Kohske Takahashi, a cognition and illusion researcher at Chukyo University, Japan has shared a new optical illusion online that will blow your mind and make one think that we should not perceive based on what we see.
The illusion dubbed as “curvature blindness” is described and explained in the journal i-Perception, which provides scientific breakdown and analysis of the optical illusion. It describes how a wavy line can be perceived as a zigzag line on a white, grey and black background.
“Here, we report a novel illusion —— Curvature Blindness Illusion —— that will provide novel implications for contour perception, in particular, for the underlying mechanisms of curve and corner perception,” Takahashi wrote.
In the image below, which displays the illusion, one can see pairs of wavy lines and pairs of zigzag lines against a grey background. Despite how they appear, all the lines are exactly the same.
The lines in the top left and bottom right corner when viewed against the grey background appear curvy like sine waves, while those with the grey background appear to have a sharper zig-zag-like pattern. However, a closer look at the grey background reveals that the curved, dark lines that are running from top to bottom appear to carry the zig-zag pattern, although they are curved in reality.
In simpler words, the image consists of light and dark grey dashes linked to make parallel lines in waves and zig-zags on a white, grey and black background.
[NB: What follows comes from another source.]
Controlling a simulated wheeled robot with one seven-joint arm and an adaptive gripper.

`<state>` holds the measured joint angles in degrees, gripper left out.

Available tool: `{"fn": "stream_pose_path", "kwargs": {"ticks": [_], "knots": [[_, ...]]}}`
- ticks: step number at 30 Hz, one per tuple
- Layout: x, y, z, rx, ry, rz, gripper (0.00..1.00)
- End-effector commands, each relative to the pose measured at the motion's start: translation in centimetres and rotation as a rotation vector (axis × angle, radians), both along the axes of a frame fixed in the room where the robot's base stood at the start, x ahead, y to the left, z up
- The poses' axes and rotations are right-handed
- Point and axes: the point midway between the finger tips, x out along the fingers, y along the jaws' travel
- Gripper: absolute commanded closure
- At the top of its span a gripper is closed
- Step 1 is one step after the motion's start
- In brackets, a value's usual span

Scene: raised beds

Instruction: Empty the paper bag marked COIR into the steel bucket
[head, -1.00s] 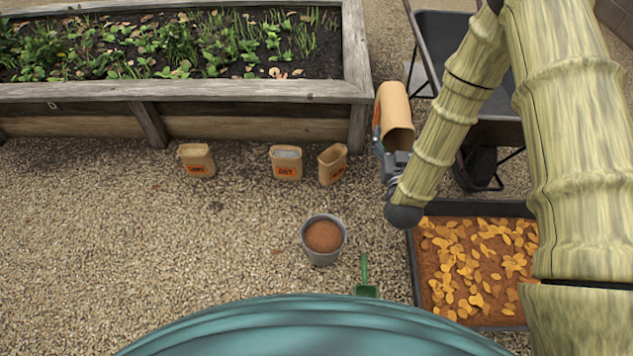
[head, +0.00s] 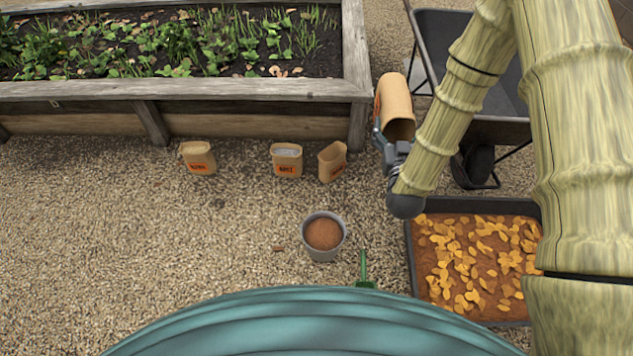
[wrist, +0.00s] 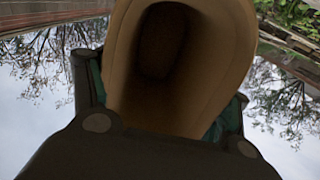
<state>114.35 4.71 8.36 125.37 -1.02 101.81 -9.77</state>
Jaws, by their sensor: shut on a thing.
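My gripper (head: 380,133) is shut on a tan paper bag (head: 396,97) and holds it up to the right of the steel bucket, near the bed's corner. The bag is tilted, its open mouth facing down and right in the head view. An orange mark shows at its left edge; I cannot read the word. In the wrist view the bag (wrist: 228,45) fills the middle, and its dark inside shows no clear contents. The steel bucket (head: 323,251) stands upright on the gravel, with brown crumbly material in it.
Several other labelled paper bags (head: 198,159) stand upright before the raised bed (head: 240,91). A green scoop (head: 363,268) lies near the bucket. A dark tray (head: 409,262) of leaves is at right, a wheelbarrow (head: 503,131) behind. Gravel at left is clear.

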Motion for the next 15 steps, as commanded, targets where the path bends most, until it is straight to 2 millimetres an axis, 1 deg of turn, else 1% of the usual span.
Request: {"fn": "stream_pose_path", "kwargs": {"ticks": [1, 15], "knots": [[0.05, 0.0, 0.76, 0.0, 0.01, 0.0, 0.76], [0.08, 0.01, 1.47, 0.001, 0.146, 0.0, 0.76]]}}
But in reality, the zig-zags don’t actually exist.
“Physically, however, all lines are wavy lines with an identical shape; there is no triangular wave and hence there is no corner,” Takahashi said.
“Despite the simplicity and effect magnitudes, to the best of our knowledge, no one has reported about this phenomenon.”
It’s unclear exactly why human brain perceive the zigzag contour as a sharp corner.
According to Takahashi, when our brains are confused and there is ambiguity over whether a line is a smooth curve or not, it is easy for the brains to see corners rather than curves our brains.
“We propose that the underlying mechanisms for the gentle curve perception and those of obtuse corner perception are competing with each other in an imbalanced way and the percepts of a corner might be dominant in the visual system,” Takahashi explained.
“As the effect magnitudes are quite strong, unless one carefully stares at the region that looks like a corner, it is hard to find that all lines are physically wavy,” added Takahashi.